• _Records from a data source_

= = = = = = =

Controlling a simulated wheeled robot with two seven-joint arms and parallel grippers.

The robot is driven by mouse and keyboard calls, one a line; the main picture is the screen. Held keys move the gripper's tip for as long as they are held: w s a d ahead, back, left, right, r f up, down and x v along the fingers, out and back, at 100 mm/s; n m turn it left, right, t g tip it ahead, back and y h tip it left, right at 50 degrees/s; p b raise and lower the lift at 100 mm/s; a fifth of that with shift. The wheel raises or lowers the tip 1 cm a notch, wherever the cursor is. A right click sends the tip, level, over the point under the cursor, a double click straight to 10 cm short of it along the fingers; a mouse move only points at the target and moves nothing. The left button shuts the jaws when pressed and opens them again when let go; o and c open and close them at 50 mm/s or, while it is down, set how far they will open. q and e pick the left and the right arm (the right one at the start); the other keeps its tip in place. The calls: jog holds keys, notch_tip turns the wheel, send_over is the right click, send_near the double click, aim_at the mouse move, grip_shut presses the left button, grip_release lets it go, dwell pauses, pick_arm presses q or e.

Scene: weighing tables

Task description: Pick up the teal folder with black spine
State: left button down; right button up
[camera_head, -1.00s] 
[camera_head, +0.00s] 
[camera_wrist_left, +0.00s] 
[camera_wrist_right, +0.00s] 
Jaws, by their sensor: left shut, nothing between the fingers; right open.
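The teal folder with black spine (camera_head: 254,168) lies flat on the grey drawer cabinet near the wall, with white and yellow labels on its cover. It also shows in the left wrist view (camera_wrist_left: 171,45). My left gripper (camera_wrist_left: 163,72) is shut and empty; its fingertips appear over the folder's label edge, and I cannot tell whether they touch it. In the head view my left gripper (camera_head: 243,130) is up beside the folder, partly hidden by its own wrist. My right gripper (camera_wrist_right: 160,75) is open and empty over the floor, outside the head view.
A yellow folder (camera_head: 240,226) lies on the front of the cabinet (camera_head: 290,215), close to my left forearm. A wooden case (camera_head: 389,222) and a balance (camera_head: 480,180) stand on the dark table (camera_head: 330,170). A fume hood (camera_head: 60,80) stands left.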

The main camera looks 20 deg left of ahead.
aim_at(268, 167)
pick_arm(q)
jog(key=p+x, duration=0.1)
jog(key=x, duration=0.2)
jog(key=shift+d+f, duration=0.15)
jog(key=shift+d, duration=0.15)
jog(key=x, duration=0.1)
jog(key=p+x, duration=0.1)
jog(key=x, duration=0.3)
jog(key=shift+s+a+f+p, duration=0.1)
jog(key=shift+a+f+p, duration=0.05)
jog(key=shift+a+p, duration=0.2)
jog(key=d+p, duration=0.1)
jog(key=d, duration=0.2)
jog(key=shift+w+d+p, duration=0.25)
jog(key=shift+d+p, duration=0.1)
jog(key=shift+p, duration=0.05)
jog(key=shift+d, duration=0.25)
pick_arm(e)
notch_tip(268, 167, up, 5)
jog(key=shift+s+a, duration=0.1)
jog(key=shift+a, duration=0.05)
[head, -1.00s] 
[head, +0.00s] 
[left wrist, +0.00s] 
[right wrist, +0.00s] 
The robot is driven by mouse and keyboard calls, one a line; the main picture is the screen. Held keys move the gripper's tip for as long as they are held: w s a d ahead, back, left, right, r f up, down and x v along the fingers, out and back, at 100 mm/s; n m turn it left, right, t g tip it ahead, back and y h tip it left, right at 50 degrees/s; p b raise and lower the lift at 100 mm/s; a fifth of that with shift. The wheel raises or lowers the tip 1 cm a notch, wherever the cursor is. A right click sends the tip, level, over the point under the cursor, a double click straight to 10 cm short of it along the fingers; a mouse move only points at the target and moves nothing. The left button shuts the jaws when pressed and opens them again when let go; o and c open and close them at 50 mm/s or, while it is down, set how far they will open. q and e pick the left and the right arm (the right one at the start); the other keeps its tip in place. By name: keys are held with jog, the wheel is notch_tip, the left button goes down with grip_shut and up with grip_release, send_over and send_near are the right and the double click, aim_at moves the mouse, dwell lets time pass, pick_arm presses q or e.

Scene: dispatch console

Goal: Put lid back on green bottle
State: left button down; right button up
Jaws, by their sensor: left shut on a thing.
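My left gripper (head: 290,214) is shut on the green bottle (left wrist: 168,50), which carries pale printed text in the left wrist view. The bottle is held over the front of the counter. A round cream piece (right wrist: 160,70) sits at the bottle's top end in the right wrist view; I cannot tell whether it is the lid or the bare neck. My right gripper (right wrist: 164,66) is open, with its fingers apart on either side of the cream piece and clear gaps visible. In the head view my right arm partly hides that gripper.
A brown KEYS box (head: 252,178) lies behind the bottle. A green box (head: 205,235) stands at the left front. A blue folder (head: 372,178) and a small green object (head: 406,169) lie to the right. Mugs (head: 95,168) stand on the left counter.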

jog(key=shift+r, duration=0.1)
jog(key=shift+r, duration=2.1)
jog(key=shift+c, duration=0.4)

= = = = = = =

Repeat each record exactly. Omit nothing.

• _Result_
Controlling a simulated wheeled robot with two seven-joint arms and parallel grippers.

The robot is driven by mouse and keyboard calls, one a line; the main picture is the screen. Held keys move the gripper's tip for as long as they are held: w s a d ahead, back, left, right, r f up, down and x v along the fingers, out and back, at 100 mm/s; n m turn it left, right, t g tip it ahead, back and y h tip it left, right at 50 degrees/s; p b raise and lower the lift at 100 mm/s; a fifth of that with shift. The wheel raises or lowers the tip 1 cm a notch, wherever the cursor is. A right click sends the tip, level, over the point under the cursor, a double click straight to 10 cm short of it along the fingers; a mouse move only points at the target and moves nothing. The left button shuts the jaws when pressed and opens them again when let go; o and c open and close them at 50 mm/s or, while it is down, set how far they will open. q and e pick the left and the right arm (the right one at the start); the other keeps its tip in place. The calls: jog holds keys, notch_tip turns the wheel, send_over is the right click, send_near the double click, aim_at the mouse move, grip_shut presses the left button, grip_release lets it go, dwell pauses, pick_arm presses q or e.

Scene: weighing tables

Task description: Pick up the teal folder with black spine
State: left button down; right button up
[camera_head, -1.00s] 
[camera_head, +0.00s] 
[camera_wrist_left, +0.00s] 
[camera_wrist_right, +0.00s] 
Jaws, by their sensor: left shut, nothing between the fingers; right open.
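The teal folder with black spine (camera_head: 254,168) lies flat on the grey drawer cabinet near the wall, with white and yellow labels on its cover. It also shows in the left wrist view (camera_wrist_left: 171,45). My left gripper (camera_wrist_left: 163,72) is shut and empty; its fingertips appear over the folder's label edge, and I cannot tell whether they touch it. In the head view my left gripper (camera_head: 243,130) is up beside the folder, partly hidden by its own wrist. My right gripper (camera_wrist_right: 160,75) is open and empty over the floor, outside the head view.
A yellow folder (camera_head: 240,226) lies on the front of the cabinet (camera_head: 290,215), close to my left forearm. A wooden case (camera_head: 389,222) and a balance (camera_head: 480,180) stand on the dark table (camera_head: 330,170). A fume hood (camera_head: 60,80) stands left.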

The main camera looks 20 deg left of ahead.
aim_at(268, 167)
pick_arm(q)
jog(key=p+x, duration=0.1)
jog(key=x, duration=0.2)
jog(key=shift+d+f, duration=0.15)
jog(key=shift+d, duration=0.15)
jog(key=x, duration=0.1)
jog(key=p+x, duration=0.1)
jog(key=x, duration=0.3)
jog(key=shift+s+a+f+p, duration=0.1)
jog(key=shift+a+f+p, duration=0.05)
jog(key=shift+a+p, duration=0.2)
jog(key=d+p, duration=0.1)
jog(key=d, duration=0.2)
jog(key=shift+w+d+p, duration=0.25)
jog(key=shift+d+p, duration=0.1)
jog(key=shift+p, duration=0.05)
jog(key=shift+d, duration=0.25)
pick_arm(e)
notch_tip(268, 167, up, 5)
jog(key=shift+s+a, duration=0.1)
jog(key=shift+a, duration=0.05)
[head, -1.00s] 
[head, +0.00s] 
[left wrist, +0.00s] 
[right wrist, +0.00s] 
The robot is driven by mouse and keyboard calls, one a line; the main picture is the screen. Held keys move the gripper's tip for as long as they are held: w s a d ahead, back, left, right, r f up, down and x v along the fingers, out and back, at 100 mm/s; n m turn it left, right, t g tip it ahead, back and y h tip it left, right at 50 degrees/s; p b raise and lower the lift at 100 mm/s; a fifth of that with shift. The wheel raises or lowers the tip 1 cm a notch, wherever the cursor is. A right click sends the tip, level, over the point under the cursor, a double click straight to 10 cm short of it along the fingers; a mouse move only points at the target and moves nothing. The left button shuts the jaws when pressed and opens them again when let go; o and c open and close them at 50 mm/s or, while it is down, set how far they will open. q and e pick the left and the right arm (the right one at the start); the other keeps its tip in place. By name: keys are held with jog, the wheel is notch_tip, the left button goes down with grip_shut and up with grip_release, send_over and send_near are the right and the double click, aim_at moves the mouse, dwell lets time pass, pick_arm presses q or e.

Scene: dispatch console

Goal: Put lid back on green bottle
State: left button down; right button up
Jaws, by their sensor: left shut on a thing.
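My left gripper (head: 290,214) is shut on the green bottle (left wrist: 168,50), which carries pale printed text in the left wrist view. The bottle is held over the front of the counter. A round cream piece (right wrist: 160,70) sits at the bottle's top end in the right wrist view; I cannot tell whether it is the lid or the bare neck. My right gripper (right wrist: 164,66) is open, with its fingers apart on either side of the cream piece and clear gaps visible. In the head view my right arm partly hides that gripper.
A brown KEYS box (head: 252,178) lies behind the bottle. A green box (head: 205,235) stands at the left front. A blue folder (head: 372,178) and a small green object (head: 406,169) lie to the right. Mugs (head: 95,168) stand on the left counter.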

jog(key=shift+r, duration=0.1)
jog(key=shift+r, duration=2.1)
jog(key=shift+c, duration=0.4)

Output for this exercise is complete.